The Grumbles of the W11s

I’m currently plowing through the revamp of the W11 series signs for advance warning of persons / animals / things / etc. Most of these signs use symbols to depict the object that a road user should try not to hit. As part of this revamp, I’m re-creating all the symbols from scratch, as I’ve discovered the symbols used in earlier editions of this Manual aren’t as exactly conforming to the FHWA standard symbols as I would want.

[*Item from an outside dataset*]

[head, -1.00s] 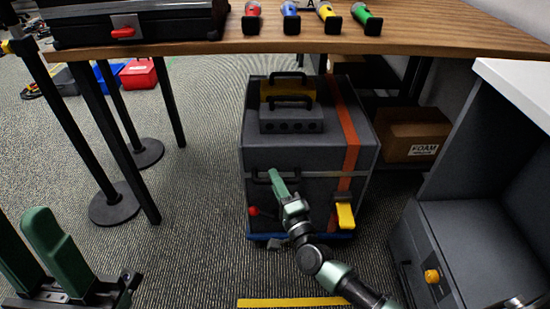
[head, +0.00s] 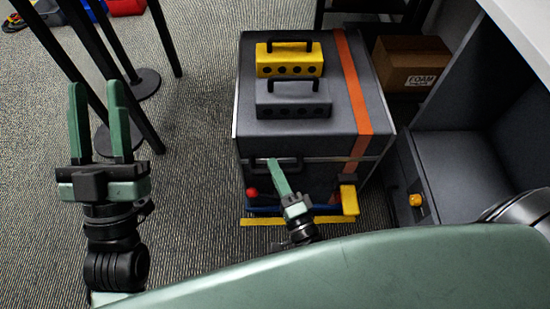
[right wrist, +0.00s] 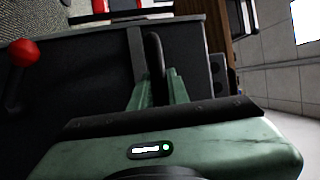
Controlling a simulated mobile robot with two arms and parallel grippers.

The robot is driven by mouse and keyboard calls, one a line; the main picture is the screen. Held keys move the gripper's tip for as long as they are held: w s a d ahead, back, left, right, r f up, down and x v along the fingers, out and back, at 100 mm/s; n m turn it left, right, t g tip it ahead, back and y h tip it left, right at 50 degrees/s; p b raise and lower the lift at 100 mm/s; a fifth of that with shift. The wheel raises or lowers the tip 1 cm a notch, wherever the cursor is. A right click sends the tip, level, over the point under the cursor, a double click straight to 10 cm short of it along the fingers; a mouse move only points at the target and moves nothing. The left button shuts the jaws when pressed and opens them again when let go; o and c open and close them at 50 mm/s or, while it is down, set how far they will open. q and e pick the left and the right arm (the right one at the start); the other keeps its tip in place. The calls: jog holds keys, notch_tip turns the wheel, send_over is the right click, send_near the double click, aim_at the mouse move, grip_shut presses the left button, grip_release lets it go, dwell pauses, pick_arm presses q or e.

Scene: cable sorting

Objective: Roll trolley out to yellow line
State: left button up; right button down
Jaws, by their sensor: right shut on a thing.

Some of the symbols, like the pedestrian and bicycle, are relatively simple. And then you get the more challenging ones, like the golf cart or horse-drawn vehicle. But I thought the old-fashioned Hoyt-Clagwell tractor on the W11-5 was going to be the toughest one to trace.

Until I met… The Moose.

The W11-21 is ridiculously complex. Goofy antlers with shadows, funny hooves, and the droopy dewlap. Plus an evil eye. Here’s a close-up of one of the antlers:

Not the simplest symbol to work on…

So, it’s going a bit slowly, but the resulting W11 signs should be excellent. If I don’t go nuts first.

(no, I don’t think there’s a W11 sign for that…)

Friday Night Sign Dump

It’s been a reasonably productive week. First, the W10 series of railroad and light rail signs is complete, so we’re over halfway done with the warning sign section.

But then I realized: with the W10s done, all I’d need to do is update a few I series signs, and I could complete the Railroad and Light Rail Signs section (the R15s were done late last year).

So I started working on the I-7, I-12, and I-13. But I didn’t want to leave the section only halfway done, so I finished up all the I series information signs.

And then I updated the Guide and Information Signs navigation page too, even though any meaningful work on the D, E, and Recreational/Cultural Signs is still lurking in the future.

So, here’s what’s new as of very late on the Ides of March:

As always, PDF files for signs with varying legends (I1-1 signal speed sign, I-2 & I-3 boundary and geographic feature signs, W10-11 series crossing storage signs, etc.) have user-editable text for convenience. And the I-2 & I-3 signs come in two different sizes!